VL-TGS tackles mapless outdoor navigation in human-centered environments by coupling a CVAE-based trajectory generator with a Vision-Language Model–driven selector guided by visual prompts. The two-stage approach first produces multiple geometrically traversable 10 m trajectories from LiDAR and odometry, then uses RGB imagery and semantic context to choose the most human-like, rule-abiding path. Across four outdoors scenarios and a real-robot test, VL-TGS yields notable gains in traversability (20.8%) and similarity to human teleoperation (28.5% Fréchet distance) compared with state-of-the-art baselines. Limitations include VLM latency and robustness in dynamic scenes, motivating future work on faster models and more flexible trajectory generators.

Abstract

We present a multi-modal trajectory generation and selection algorithm for real-world mapless outdoor navigation in human-centered environments. Such environments contain rich features like crosswalks, grass, and curbs, which are easily interpretable by humans, but not by mobile robots. We aim to compute suitable trajectories that (1) satisfy the environment-specific traversability constraints and (2) generate human-like paths while navigating on crosswalks, sidewalks, etc. Our formulation uses a Conditional Variational Autoencoder (CVAE) generative model enhanced with traversability constraints to generate multiple candidate trajectories for global navigation. We develop a visual prompting approach and leverage the Visual Language Model's (VLM) zero-shot ability of semantic understanding and logical reasoning to choose the best trajectory given the contextual information about the task. We evaluate our method in various outdoor scenes with wheeled robots and compare the performance with other global navigation algorithms. In practice, we observe an average improvement of 20.81% in satisfying traversability constraints and 28.51% in terms of human-like navigation in four different outdoor navigation scenarios.
Paper Structure (16 sections, 5 equations, 5 figures, 2 tables, 1 algorithm)
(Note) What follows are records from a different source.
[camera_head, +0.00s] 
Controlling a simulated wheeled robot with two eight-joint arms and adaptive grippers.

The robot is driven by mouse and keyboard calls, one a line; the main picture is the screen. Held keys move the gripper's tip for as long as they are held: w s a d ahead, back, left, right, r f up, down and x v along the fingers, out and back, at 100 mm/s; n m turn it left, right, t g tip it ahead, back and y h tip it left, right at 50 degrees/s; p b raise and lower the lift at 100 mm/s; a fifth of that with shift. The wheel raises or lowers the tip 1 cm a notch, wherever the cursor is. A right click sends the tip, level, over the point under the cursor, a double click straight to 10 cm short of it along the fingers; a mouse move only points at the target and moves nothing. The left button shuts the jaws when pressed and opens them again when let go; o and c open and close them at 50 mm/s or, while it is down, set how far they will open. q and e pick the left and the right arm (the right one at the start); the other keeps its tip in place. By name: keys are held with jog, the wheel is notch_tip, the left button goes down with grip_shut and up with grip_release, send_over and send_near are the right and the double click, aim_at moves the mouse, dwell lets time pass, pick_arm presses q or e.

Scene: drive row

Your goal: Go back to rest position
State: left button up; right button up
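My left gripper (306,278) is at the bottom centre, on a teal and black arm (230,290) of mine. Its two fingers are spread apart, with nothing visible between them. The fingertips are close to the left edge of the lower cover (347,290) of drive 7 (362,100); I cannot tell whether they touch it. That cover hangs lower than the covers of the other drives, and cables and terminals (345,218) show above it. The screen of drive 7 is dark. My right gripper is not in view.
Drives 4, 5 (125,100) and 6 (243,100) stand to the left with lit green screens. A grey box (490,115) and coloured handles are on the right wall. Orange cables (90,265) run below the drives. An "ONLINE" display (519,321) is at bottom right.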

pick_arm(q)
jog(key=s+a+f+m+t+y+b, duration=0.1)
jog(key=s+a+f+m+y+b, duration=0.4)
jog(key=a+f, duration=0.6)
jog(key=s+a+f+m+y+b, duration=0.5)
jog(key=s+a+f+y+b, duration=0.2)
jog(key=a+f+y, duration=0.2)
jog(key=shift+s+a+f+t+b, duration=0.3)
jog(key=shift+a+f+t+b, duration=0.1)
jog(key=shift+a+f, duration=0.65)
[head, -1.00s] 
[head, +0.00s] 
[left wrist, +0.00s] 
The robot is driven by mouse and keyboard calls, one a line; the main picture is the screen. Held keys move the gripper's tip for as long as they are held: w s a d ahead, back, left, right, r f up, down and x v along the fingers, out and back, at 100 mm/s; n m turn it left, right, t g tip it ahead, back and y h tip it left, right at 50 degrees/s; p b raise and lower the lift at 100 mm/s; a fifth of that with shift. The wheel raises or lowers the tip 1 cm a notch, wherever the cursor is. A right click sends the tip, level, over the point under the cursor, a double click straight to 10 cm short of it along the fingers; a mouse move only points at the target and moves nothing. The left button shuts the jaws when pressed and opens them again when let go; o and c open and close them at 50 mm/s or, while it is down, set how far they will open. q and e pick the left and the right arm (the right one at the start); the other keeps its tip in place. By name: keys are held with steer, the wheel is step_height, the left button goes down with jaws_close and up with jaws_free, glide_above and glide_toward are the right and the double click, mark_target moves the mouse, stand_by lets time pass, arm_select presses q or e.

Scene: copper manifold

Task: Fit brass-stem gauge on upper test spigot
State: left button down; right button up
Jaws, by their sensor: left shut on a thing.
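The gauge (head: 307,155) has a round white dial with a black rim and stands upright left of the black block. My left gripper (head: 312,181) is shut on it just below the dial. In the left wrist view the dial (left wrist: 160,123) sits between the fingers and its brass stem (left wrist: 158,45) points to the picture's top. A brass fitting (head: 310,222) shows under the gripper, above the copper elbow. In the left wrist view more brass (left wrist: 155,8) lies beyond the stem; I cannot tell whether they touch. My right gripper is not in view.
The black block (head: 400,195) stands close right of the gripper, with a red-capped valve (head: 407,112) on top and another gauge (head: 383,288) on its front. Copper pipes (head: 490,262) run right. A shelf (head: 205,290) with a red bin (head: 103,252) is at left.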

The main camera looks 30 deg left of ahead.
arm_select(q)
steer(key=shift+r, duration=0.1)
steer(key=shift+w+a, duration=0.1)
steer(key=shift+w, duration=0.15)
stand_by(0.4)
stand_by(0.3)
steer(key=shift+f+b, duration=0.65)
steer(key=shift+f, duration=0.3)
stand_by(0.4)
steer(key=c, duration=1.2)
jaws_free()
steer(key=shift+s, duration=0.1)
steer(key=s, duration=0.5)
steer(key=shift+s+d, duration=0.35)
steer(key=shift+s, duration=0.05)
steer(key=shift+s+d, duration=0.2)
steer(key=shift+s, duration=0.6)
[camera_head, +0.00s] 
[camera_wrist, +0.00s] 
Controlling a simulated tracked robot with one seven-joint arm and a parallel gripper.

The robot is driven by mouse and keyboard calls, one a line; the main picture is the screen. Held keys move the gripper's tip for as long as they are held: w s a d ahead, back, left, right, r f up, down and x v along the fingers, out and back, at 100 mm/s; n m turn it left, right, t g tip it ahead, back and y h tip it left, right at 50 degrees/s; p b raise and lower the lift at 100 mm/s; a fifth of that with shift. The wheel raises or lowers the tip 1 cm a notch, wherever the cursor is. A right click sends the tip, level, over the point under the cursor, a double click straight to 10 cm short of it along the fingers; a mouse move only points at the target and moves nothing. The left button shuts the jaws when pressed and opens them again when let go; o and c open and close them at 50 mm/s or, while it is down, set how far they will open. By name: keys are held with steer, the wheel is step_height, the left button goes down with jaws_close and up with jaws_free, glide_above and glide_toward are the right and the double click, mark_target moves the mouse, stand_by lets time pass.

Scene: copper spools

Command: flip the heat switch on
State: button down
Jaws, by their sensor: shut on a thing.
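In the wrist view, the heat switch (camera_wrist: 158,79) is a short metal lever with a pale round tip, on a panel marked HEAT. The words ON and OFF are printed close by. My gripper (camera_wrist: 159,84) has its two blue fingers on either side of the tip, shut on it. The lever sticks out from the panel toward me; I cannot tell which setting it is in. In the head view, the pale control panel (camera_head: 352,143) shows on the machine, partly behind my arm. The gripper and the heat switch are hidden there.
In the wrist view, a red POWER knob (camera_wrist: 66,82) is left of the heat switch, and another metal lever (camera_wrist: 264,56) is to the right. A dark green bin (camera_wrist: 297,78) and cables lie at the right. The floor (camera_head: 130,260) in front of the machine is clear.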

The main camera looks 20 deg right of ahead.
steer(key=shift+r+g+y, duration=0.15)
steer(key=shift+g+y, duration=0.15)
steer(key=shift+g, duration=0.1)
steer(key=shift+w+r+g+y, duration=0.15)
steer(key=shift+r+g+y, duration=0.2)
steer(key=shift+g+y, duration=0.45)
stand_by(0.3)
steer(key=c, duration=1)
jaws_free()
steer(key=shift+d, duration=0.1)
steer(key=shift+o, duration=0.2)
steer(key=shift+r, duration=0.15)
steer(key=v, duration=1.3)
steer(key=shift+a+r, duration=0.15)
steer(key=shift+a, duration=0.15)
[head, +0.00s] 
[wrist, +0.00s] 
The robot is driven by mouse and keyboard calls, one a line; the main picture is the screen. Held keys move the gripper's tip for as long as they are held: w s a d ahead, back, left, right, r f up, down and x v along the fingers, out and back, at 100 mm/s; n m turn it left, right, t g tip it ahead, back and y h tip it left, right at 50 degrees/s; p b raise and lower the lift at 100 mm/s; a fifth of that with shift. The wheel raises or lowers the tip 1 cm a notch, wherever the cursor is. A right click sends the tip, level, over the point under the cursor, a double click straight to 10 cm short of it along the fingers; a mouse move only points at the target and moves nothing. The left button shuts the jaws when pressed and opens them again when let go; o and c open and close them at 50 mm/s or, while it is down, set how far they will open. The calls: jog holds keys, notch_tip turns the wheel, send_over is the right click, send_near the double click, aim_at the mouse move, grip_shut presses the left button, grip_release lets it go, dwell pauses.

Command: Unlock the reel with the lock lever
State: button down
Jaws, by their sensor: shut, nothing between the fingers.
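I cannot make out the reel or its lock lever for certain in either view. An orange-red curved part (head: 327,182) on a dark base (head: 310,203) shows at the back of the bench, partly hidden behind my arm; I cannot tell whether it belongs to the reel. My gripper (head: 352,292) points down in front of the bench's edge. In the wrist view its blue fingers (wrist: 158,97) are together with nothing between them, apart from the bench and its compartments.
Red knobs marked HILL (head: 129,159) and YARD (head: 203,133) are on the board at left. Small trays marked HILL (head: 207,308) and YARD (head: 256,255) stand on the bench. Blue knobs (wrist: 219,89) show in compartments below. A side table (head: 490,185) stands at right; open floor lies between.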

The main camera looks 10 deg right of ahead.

This paper contains 16 sections, 5 equations, 5 figures, 2 tables, 1 algorithm.

Figures (5)

  • Figure 1: Trajectories generated and selected using VL-TGS in outdoor navigation. The example path includes three different types of scenarios: (A) flower bed and curb, (B) corner, and (C) crosswalk. On the top, the map pin icon marks the goal behind the building, with the red solid or dashed line highlighting the robot's path. On the bottom, candidate trajectories are marked in red lines with numbers. The green path corresponds to the trajectory computed using VL-TGS. Overall, VL-TGS is capable of generating diverse, geometrically traversable paths and selecting semantically feasible trajectories for navigation in human-centered environments.
  • Figure 2: Architecture: Our approach consists of two stages: CVAE-based trajectory generation and VLM-based trajectory selection. In the first stage, our attention-based CVAE takes consecutive frames of LiDAR point clouds and robot velocities as input, generating multiple diverse trajectories. These trajectories are sorted and visually marked with lines and numbers in the robot-view RGB image. In the second stage, our VLM-based trajectory selection module identifies the best trajectory number based on semantic feasibility, ensuring it lies on the sidewalk, avoids structures, crosses at zebra crossings, and adheres to other contextual rules.
  • Figure 3: Qualitative Results: The top row shows the generated trajectories using all the methods, MTG mtg in green, ViNT vint in blue, NoMaD nomad in orange, PIVOT nasiriany2024pivot in cyan, CoNVOI convoi in purple, and VL-TGS in red. The bottom row shows the candidate trajectories in gray marked with numbers and the selected trajectory in red using VL-TGS. VL-TGS can generate and select a trajectory that is both geometrically and semantically feasible.
  • Figure 4: Ablation Study on the Trajectory Generator: The left shows the generated candidate trajectories (red) and the selected trajectory (green) in the robot-view image. The right shows the top-down view image of the traversability map. The cyan color represents the final selected trajectory, and the yellow color represents the human-driven trajectory. Compared with CoNVOI convoi and PIVOT nasiriany2024pivot, VL-TGS generates the trajectory closest to the human-driven one, which keeps the robot on a safe pavement surface.
  • Figure 5: Ablation Study on the Trajectory Selector: Compared with MTG mtg, which selects trajectories based on the shortest distance heuristic, VL-TGS selects the trajectory closer to human-like decision-making, going around the large obstruction.